After simplifying a ton.

I'm hoping there's an easier way to show this.

Answer 1

I think that your formula is a particular case of the Newton interpolation formula: Let $f(n)$ a fonction on $\mathbb{N}=\{0,1,\cdots\}$, put $\displaystyle a_n=\sum_{k=0}^n(-1)^k \binom{n}{k}f(n-k)$, and $\displaystyle g(x)=\sum_{n\geq 0}a_n\binom{x}{n}$, then we have $g(m)=f(m)$ for all $m \in \mathbb{N}$. (Also, look at your formula: for $i=0$, we get $x$, not $1/(0!)=1$).

Answer 2

Is induction on $x$ acceptable? Because:

$\sum_{i = 0}^{\infty}\left[\sum_{j=0}^{i}\left[\frac{(-1)^j}{j!} \right] \prod_{j=0}^{i}\left[ (x+1-j)\right] \right] =\sum_{i = 0}^{\infty}\left[\sum_{j=0}^{i}\left[\frac{(-1)^j}{j!} \right] \prod_{j=-1}^{i}\left[ (x-j)\right] \right] =\sum_{i = 0}^{\infty}\left[\sum_{j=0}^{i}\left[\frac{(-1)^j}{j!} \right] (x+1)\prod_{j=0}^{i}\left[ (x-j)\right] \right] =(x+1)x!=(x+1)!$

I agree that it is not helping understand where the formula comes from, but it does the job.

Answer 3

Here is a start.

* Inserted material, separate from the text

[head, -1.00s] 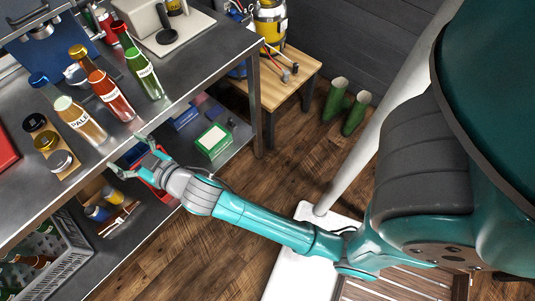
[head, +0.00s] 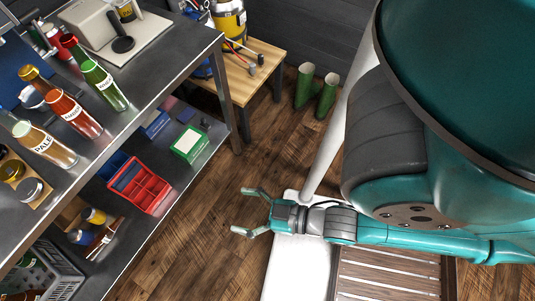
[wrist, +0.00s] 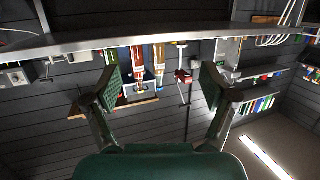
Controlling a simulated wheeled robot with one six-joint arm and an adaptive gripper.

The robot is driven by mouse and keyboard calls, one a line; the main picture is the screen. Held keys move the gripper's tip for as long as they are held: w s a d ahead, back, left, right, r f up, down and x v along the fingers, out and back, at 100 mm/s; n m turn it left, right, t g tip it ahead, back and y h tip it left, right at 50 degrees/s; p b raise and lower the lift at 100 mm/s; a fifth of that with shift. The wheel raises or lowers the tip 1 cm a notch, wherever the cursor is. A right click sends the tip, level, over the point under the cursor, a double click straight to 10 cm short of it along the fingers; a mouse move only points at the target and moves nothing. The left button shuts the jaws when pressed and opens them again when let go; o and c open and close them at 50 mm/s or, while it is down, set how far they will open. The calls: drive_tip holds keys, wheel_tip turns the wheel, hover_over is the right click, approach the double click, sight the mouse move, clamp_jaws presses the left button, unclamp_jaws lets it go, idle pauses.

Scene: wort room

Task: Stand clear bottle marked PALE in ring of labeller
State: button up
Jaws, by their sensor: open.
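The clear bottle marked PALE (head: 47,145), with amber contents, stands on the metal bench at the left of the head view. Its cap is cut off by the picture edge. In the wrist view, an amber bottle (wrist: 159,62) hangs upside down in the picture beyond the fingers, its label unreadable. My gripper (head: 246,211) is open and empty over the floor, well to the right of the bench; its spread fingers also show in the wrist view (wrist: 160,85). A cream machine (head: 90,22) with a dark round part stands farther back; I cannot make out a labeller ring.
A red-filled bottle (head: 75,115) and a green bottle (head: 106,86) stand close beside the PALE bottle. Jars on a wooden board (head: 42,200) are in front. The lower shelf holds a red bin (head: 145,190). Floor between is clear.

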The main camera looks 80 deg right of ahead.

We write the product as

$$ \prod_{j=0}^{i}\left[ (x-j)\right] = \frac{x!}{\Gamma(x-i)}. $$

The sum $S$ becomes

$$ S = x!\sum_{i = 0}^{\infty}\sum_{j=0}^{i}\frac{(-1)^j}{j!} \frac{1}{\Gamma(x-i)}=x!\sum_{i = 0}^{x-1}\sum_{j=0}^{i}\frac{(-1)^j}{j!} \frac{1}{\Gamma(x-i)} $$

since the gamma function $\Gamma(x-i)$ will start having poles from $i=x$. Interchanging the order of the sums gives

$$ S = x!\sum_{j = 0}^{x-1}\frac{(-1)^j}{j!} \sum_{i=j}^{x-1}\frac{1}{\Gamma(x-i)} = x!.1. $$

You need to prove that

$$ \sum_{j = 0}^{x-1}\frac{(-1)^j}{j!} \sum_{i=j}^{x-1}\frac{1}{\Gamma(x-i)} =1 $$

to finish the problem.

Answer 4

\begin{align*} \sum_{i=0}^\infty \sum_{j=0}^i \frac{(-1)^j}{j!} \prod_{k=0}^i (x-k) &= \sum_{i=0}^{\color{red}{x-1}} \sum_{j=0}^i \frac{(-1)^j}{j!} \prod_{k=0}^i (x-k) \\ &= x! \sum_{i=0}^{x-1} \sum_{j=0}^i \frac{(-1)^j}{j!(x-i-1)!} \\ &= x! \sum_{i=0}^{x-1} \sum_{j=0}^{x-i-1} \frac{(-1)^j}{j!\,i!} &&\text{(reindex $i:=x-i-1$)} \\ &= x! \sum_{i=0}^{x-1} \sum_{j=i}^{x-1} \frac{(-1)^{j-i}}{(j-i)!\,i!} &&\text{(reindex $j:=j-i$)} \\ &= x! \sum_{i=0}^{x-1} \sum_{j=i}^{x-1} \frac{(-1)^{j-i}}{j!} \binom ji \\ &= x! \sum_{i=0}^{x-1} \sum_{j=\color{red}{0}}^{x-1} \frac{(-1)^{j-i}}{j!} \binom ji \\ &= x! \sum_{j=0}^{x-1} \frac{(-1)^j}{j!} \sum_{i=0}^{x-1} (-1)^i \binom ji \\ &= x! \sum_{j=0}^{x-1} \frac{(-1)^j}{j!} \sum_{i=0}^{\color{red}{j}} (-1)^i \binom ji \\ &= x! \sum_{j=0}^{x-1} \frac{(-1)^j}{j!} (1-1)^j \\ &= x! \frac{(-1)^0}{0!} \\ &= x! \end{align*} I've made use of the usual conventions that $\binom ji=0$ if $j<i$, and $0^0=1$.